True, the daily reality we confront is quite different to what people might assume. 

People can generalise homelessness as being an issue that affects mostly men. At CHC, what we’re seeing is an increase in family homelessness. A mother might be living out of a car with her kids and there’s nowhere else to go…. the father might be present, or he might not – and vice versa.

We recently met with our community networks and were advised that there are ten families in similar circumstances looking for appropriate accommodation. Sadly, we can’t build accommodation fast enough to help them, so there needs to be a coordinated effort across several agencies to find a roof over their head.



And if you can’t help them?

Well, those families in cars are a challenge, but are usually a little less complex than others that are really struggling to exist in society. Just last week we had an issue where our inspection team had to call Care & Protection[NC|FM2]  because the family just wasn’t coping. Those moments really get me.

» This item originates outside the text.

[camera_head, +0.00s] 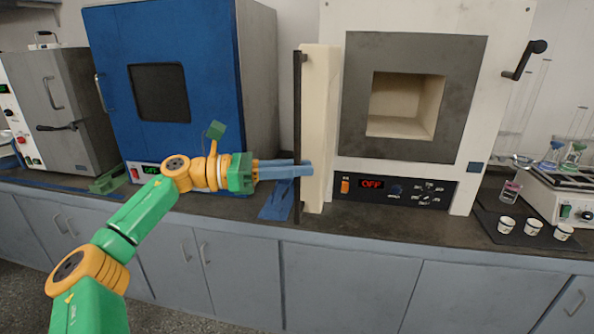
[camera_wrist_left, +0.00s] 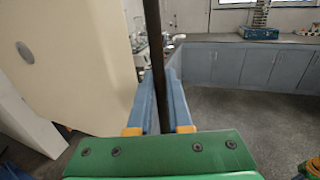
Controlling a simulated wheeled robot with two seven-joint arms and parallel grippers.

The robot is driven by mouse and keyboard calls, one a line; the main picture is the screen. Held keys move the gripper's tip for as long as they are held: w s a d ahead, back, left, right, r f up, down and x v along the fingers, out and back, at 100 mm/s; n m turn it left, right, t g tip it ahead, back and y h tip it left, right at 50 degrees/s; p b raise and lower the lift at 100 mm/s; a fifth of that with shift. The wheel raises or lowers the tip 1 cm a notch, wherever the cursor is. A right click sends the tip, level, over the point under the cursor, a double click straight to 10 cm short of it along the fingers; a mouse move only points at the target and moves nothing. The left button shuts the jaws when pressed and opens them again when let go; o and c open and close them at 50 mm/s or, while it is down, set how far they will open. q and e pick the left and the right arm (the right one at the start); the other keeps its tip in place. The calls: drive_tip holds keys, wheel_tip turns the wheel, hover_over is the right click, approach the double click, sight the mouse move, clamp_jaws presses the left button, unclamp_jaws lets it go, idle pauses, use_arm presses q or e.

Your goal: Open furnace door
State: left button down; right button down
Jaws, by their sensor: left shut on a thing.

       At this point Kim searches her bag for a tissue, clearly moved by the challenges of the last few days.

(through tears) One time we had to evict a family and I remember walking in and seeing all the toys that had just been left behind. We did everything we could to help that family. Absolutely everything… We do our best.

…but we couldn’t help… and it tears me apart to think of what those kids have ahead of them… and the fact that we had to admit defeat. These are humans, they are people… not just tenants.


And when you can help them?

Well, that’s what motivates us. We’ve got eight people today that are looking at buying property in Moncrieff through the assistance of CHC. They were rental tenants under our schemes, and we’ve brought them through to the point that they are ready to buy their own home where their family can thrive and be happy.

And that makes everything we do worthwhile.